**DESCRIPTION OF THE TASK**
Copy all lines holding the word "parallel" from the entries.

Robot episode rows
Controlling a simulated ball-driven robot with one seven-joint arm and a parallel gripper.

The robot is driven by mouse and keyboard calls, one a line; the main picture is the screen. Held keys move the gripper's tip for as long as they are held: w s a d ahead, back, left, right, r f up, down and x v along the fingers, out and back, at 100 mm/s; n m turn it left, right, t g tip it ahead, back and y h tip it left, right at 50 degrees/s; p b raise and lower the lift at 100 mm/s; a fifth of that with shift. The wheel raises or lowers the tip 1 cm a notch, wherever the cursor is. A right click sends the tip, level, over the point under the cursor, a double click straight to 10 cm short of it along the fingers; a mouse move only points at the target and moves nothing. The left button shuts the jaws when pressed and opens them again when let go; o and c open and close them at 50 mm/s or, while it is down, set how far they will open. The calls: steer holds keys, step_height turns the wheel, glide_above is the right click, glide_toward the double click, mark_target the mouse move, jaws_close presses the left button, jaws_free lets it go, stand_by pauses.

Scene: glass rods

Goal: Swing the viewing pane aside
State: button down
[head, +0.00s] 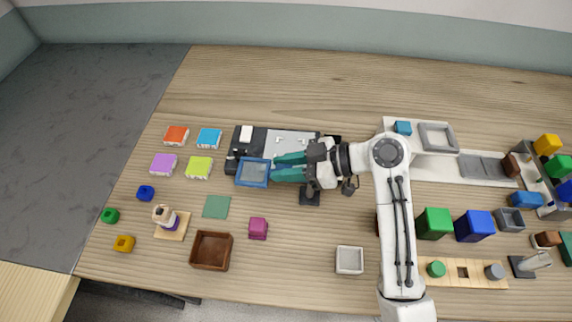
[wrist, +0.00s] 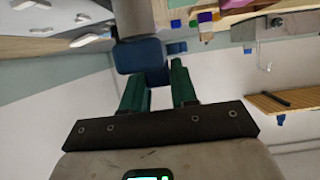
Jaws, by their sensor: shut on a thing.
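The viewing pane (head: 253,172) is a small square with a blue frame and a paler blue-grey middle. It lies left of my gripper (head: 280,167), in front of a dark panel. My gripper's two green fingers reach left to the pane's right side and are shut on a blue part of it. In the wrist view, the blue pane (wrist: 138,54) fills the space just beyond the fingertips, and a blue piece of it sits between the fingers of my gripper (wrist: 158,75). The exact contact is partly hidden by the fingers in the head view.
A dark panel (head: 240,146) with a light plate (head: 290,142) lies behind the pane. Coloured blocks (head: 198,167) stand to the left. A green square (head: 216,207), a magenta block (head: 258,228) and a brown tray (head: 197,249) lie in front. The back of the table is clear.

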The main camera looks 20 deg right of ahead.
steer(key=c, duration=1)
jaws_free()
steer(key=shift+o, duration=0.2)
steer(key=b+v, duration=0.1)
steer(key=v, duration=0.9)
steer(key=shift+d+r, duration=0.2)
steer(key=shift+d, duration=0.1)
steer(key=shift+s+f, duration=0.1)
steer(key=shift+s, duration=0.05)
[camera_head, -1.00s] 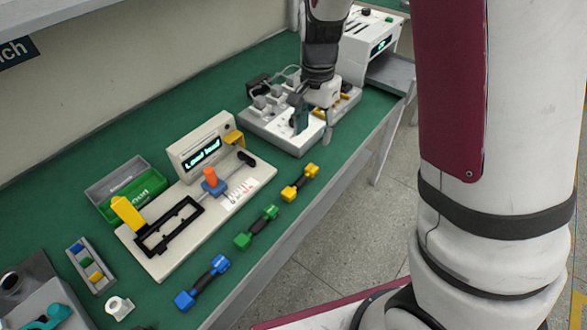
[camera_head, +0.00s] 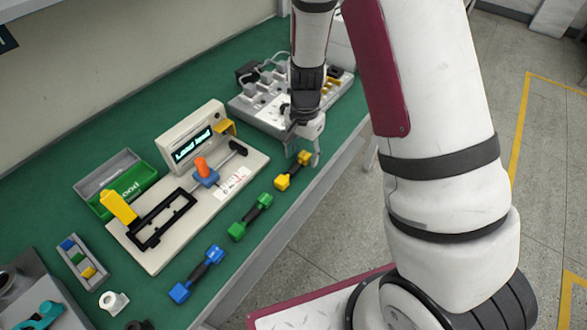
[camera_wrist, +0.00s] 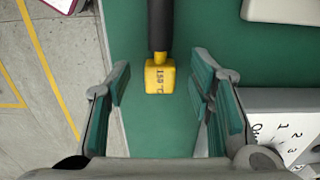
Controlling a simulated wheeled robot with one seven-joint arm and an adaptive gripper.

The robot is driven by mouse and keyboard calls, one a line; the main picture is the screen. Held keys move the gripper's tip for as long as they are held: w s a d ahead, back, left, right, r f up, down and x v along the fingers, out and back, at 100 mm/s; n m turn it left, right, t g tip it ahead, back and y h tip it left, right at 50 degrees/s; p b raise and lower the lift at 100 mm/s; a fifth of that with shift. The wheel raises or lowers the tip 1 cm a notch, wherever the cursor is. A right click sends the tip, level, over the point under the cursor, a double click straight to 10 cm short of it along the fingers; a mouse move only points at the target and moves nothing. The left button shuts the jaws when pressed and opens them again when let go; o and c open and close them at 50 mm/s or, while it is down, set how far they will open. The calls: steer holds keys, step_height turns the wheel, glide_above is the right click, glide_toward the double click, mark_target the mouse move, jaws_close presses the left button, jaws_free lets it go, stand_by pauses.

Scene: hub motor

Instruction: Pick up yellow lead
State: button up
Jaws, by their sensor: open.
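The yellow lead (camera_head: 283,182) lies on the green bench top near its front edge. It has yellow blocks at both ends and a black middle. In the wrist view one yellow end block (camera_wrist: 159,78) with dark print shows between the finger pads, with the black middle (camera_wrist: 160,25) running up out of the picture. My gripper (camera_head: 304,157) is open and empty, just above the far end of the lead. In the wrist view my gripper (camera_wrist: 160,97) has a pad on each side of the block, with gaps on both sides. The lead's other end is outside the wrist view.
A green lead (camera_head: 250,217) and a blue lead (camera_head: 196,273) lie in line along the front edge. A white test fixture (camera_head: 160,256) with a display stands behind them. A white panel (camera_head: 241,105) with sockets is beyond my gripper. The floor drops away at the bench's front edge.

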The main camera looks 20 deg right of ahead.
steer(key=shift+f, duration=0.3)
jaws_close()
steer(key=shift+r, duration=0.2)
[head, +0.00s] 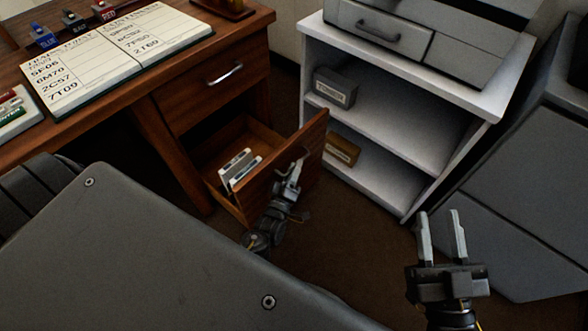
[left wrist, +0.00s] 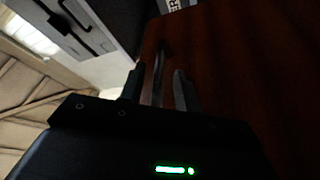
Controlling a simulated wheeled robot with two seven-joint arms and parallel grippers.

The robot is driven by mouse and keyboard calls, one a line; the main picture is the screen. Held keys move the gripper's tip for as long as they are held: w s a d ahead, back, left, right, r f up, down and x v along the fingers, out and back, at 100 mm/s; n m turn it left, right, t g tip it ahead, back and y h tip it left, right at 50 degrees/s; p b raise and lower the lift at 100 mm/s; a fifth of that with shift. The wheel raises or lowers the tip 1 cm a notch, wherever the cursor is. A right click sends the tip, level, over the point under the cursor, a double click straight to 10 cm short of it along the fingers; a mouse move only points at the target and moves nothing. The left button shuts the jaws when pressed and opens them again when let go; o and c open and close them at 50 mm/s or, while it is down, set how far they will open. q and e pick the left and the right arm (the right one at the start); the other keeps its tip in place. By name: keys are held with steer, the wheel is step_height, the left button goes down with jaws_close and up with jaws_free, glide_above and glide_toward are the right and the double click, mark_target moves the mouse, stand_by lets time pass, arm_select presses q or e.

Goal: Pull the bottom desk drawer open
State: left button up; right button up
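The bottom desk drawer (head: 232,203) is pulled out from the wooden desk in the head view, its tilted-looking front panel (head: 312,150) standing well clear of the desk. White and dark-topped items (head: 240,168) lie inside it. My left gripper (head: 291,176) is at the outer face of that panel, at the metal handle (head: 298,160). In the left wrist view the handle (left wrist: 158,72) runs between the two fingers of my left gripper (left wrist: 159,88), with gaps visible beside it. My right gripper (head: 442,235) is open and empty, away from the desk.
The closed upper drawer (head: 215,85) has its own metal handle. A white shelf unit (head: 405,205) with a grey printer-like machine (head: 415,40) stands right of the open drawer, close to its front panel. Brown floor (head: 345,235) lies clear between my grippers.

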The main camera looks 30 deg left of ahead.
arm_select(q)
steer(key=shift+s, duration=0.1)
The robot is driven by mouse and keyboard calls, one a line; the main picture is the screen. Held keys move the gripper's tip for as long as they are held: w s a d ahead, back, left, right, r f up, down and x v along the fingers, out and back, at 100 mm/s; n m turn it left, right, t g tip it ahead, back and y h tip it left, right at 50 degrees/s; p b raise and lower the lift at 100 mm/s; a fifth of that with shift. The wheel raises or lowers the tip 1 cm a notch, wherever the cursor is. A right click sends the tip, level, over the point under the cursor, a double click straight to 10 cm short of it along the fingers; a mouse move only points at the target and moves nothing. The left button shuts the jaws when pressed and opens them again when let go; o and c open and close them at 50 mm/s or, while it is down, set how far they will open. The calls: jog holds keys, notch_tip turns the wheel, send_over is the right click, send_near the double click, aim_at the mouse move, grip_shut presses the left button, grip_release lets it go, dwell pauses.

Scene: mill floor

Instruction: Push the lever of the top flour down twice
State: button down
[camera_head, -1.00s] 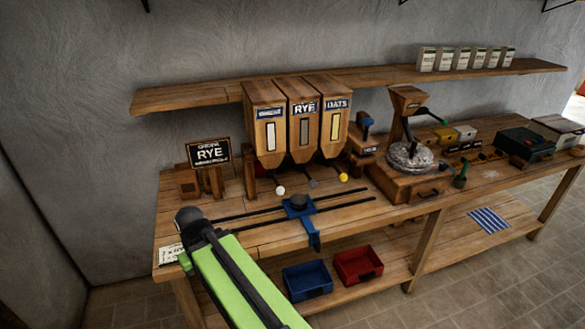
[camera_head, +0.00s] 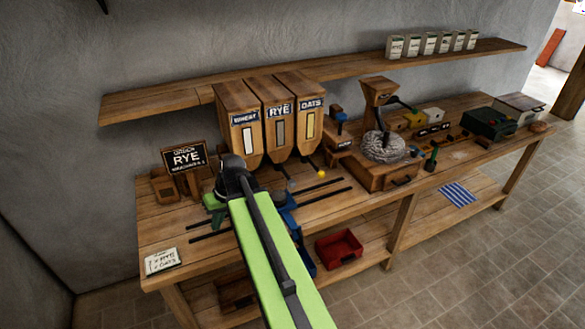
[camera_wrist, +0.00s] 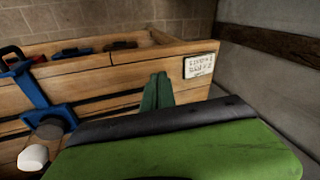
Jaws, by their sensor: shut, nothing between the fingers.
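Three wooden hoppers stand at the back of the bench: wheat (camera_head: 237,120), rye (camera_head: 278,122) and oats (camera_head: 310,118). The oats lever's yellow knob (camera_head: 322,170) shows below its hopper, and a grey knob (camera_head: 291,186) shows near the rye hopper. A white knob (camera_wrist: 33,157) is at the lower left in the wrist view; my arm seems to hide it in the head view. My gripper (camera_head: 213,204) is shut and empty over the bench, left of the hoppers. Its green fingers (camera_wrist: 158,92) show in the wrist view, apart from the white knob.
An order sign (camera_head: 185,158) reads RYE large, with smaller unclear lines. A small written card (camera_head: 163,262) lies at the front left. A blue carriage (camera_wrist: 38,100) bears a dark round piece on two rails. A red bin (camera_head: 340,249) is below. A mill (camera_head: 383,145) stands right.

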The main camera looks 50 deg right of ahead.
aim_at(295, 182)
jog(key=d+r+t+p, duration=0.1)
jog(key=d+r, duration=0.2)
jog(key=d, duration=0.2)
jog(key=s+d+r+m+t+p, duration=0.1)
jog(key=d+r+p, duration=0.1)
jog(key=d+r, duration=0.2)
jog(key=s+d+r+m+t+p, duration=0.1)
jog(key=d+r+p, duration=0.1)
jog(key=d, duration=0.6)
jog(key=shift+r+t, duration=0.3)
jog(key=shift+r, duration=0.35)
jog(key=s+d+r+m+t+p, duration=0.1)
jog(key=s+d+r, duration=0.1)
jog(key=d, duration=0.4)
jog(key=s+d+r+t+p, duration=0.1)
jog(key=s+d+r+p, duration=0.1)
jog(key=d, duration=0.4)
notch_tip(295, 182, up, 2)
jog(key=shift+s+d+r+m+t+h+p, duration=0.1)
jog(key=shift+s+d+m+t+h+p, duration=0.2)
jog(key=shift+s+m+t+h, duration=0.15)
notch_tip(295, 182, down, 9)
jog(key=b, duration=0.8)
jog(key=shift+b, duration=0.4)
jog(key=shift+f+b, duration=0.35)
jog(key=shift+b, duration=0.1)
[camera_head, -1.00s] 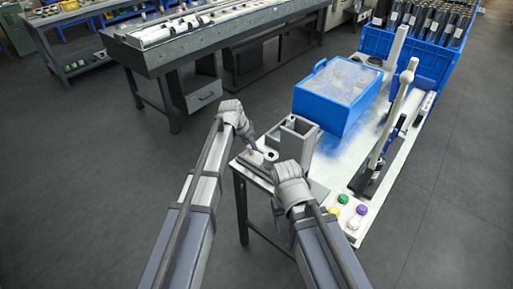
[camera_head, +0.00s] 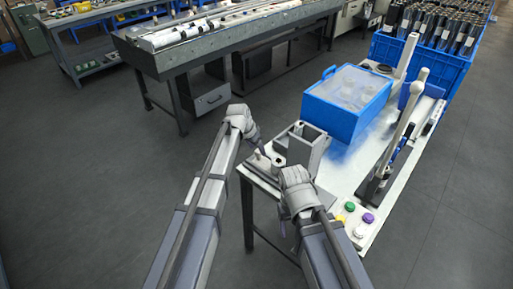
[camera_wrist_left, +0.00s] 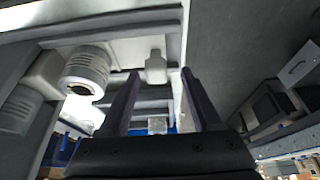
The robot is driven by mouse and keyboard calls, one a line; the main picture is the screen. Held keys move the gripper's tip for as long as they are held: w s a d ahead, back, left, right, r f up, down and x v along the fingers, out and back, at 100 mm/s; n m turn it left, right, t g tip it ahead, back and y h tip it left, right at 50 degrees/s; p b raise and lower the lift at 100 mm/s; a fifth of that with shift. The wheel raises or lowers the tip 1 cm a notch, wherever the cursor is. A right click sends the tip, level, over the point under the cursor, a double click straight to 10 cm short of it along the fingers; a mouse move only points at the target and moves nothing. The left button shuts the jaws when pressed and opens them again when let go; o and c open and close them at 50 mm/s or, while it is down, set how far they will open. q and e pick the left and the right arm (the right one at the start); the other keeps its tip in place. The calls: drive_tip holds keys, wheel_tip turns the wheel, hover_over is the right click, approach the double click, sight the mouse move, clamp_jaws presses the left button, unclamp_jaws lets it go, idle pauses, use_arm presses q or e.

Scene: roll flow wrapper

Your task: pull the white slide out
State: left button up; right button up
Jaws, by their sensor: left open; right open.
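A small white piece with a rounded knob, probably the white slide (camera_wrist_left: 155,68), shows in the left wrist view at the edge of a grey fixture. In the head view it looks like the small pale piece (camera_head: 258,161) at the left corner of the table. My left gripper (camera_head: 262,147) is just above and beside that corner. In the left wrist view its open fingers (camera_wrist_left: 160,73) frame the white piece without visible contact. My right gripper (camera_head: 283,226) is open at the table's near edge; its fingers are hardly visible.
A grey upright holder (camera_head: 305,148) and a round pale roller (camera_head: 279,160) stand beside the white piece. A blue lidded box (camera_head: 345,118) is behind them. Coloured buttons (camera_head: 359,220) lie at the near right. A long grey workbench (camera_head: 170,65) stands apart across open floor.

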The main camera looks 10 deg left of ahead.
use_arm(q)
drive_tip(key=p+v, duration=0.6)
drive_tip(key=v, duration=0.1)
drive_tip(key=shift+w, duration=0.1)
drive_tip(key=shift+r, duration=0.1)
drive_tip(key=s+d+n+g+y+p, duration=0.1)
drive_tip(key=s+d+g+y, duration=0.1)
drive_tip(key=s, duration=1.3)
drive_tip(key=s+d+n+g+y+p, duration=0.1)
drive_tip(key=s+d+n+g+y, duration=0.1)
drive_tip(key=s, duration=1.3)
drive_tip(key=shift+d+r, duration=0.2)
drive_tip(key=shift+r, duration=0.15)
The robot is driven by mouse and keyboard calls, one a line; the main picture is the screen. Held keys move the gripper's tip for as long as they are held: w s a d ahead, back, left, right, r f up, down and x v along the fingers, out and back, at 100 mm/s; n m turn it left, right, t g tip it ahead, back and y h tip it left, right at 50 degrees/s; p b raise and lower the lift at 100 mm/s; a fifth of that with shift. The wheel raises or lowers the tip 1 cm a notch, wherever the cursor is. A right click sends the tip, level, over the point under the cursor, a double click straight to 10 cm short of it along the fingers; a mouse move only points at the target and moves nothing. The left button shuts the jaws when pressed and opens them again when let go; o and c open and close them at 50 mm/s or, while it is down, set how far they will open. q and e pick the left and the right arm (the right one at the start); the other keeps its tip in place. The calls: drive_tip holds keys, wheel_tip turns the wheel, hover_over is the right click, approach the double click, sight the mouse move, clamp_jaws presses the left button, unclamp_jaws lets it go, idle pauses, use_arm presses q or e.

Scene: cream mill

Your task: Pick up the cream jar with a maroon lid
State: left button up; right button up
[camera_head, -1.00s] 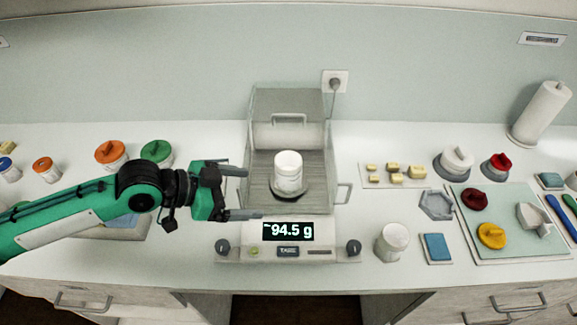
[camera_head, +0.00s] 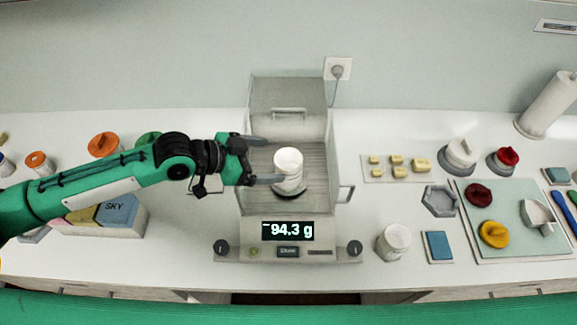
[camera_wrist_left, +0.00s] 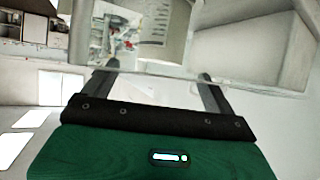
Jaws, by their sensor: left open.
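No jar wearing a maroon lid shows; a maroon lid (camera_head: 478,194) lies on the pale green mat at right. A white jar (camera_head: 288,160), open at the top, stands on the pan of the balance (camera_head: 232,228). My left gripper (camera_head: 266,160) is open at the jar's left side, one finger behind it and the other by its near left side. Whether a finger touches the jar cannot be told. The left wrist view shows both fingers (camera_wrist_left: 158,70) apart, with a pale printed surface beyond them, unclear. My right gripper is out of view.
The balance's draft shield (camera_head: 290,92) rises behind the jar. Another white jar (camera_head: 394,240) and a blue pad (camera_head: 437,246) stand right of the balance. A yellow lid (camera_head: 493,234) lies on the mat (camera_head: 512,213). A box marked SKY (camera_head: 120,212) is below my left arm.

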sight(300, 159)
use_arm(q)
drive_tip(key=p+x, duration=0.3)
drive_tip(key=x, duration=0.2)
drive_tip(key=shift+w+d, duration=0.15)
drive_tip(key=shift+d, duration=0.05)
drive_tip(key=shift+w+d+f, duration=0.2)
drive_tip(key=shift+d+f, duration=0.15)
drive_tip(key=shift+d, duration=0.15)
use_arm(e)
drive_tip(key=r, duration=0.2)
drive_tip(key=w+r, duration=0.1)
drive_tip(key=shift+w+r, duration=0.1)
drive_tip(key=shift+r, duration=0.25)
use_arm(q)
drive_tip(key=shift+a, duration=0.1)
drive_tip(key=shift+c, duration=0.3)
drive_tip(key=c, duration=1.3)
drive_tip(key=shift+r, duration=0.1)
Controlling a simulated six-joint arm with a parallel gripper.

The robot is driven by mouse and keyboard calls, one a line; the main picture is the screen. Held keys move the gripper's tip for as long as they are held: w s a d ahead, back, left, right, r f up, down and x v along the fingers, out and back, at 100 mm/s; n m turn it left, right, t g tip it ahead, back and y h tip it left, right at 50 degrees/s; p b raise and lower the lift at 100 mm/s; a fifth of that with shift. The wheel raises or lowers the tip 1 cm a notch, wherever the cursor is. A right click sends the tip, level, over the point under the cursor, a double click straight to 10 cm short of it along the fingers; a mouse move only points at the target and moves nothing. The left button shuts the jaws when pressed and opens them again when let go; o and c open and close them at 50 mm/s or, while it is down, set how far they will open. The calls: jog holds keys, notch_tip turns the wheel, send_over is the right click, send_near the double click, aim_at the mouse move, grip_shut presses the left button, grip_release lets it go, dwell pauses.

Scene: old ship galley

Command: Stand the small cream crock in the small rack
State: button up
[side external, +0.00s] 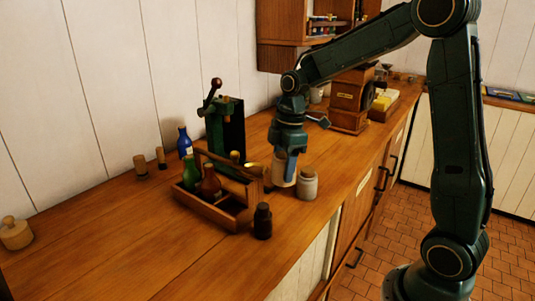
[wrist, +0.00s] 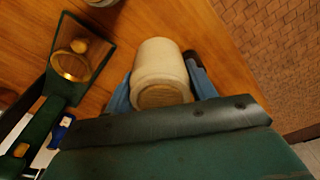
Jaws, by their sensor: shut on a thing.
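My gripper (side external: 287,165) is shut on a cream crock (side external: 283,172), with its blue fingers on either side of it. In the wrist view the crock (wrist: 160,72) sits between the fingers, its round tan end facing the camera. I cannot tell whether its lower end touches the counter. A small wooden rack with a handle (side external: 222,212) stands on the counter to the left of my gripper. It holds a green bottle (side external: 191,172) and a red-brown bottle (side external: 210,181). The rest of its inside is partly hidden.
A greyish crock (side external: 307,184) stands close to the right of the held one. A dark jar (side external: 262,221) stands in front of the rack. Behind are a blue bottle (side external: 184,143) and a green press (side external: 226,130).

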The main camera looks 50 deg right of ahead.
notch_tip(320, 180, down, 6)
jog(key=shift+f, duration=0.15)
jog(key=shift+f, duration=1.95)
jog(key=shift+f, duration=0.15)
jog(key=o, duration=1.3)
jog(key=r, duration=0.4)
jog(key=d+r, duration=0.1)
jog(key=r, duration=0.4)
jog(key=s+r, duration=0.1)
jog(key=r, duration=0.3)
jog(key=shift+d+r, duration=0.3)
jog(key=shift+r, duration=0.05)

**RESULT**
Controlling a simulated ball-driven robot with one seven-joint arm and a parallel gripper.
Controlling a simulated wheeled robot with two seven-joint arms and parallel grippers.
Controlling a simulated six-joint arm with a parallel gripper.

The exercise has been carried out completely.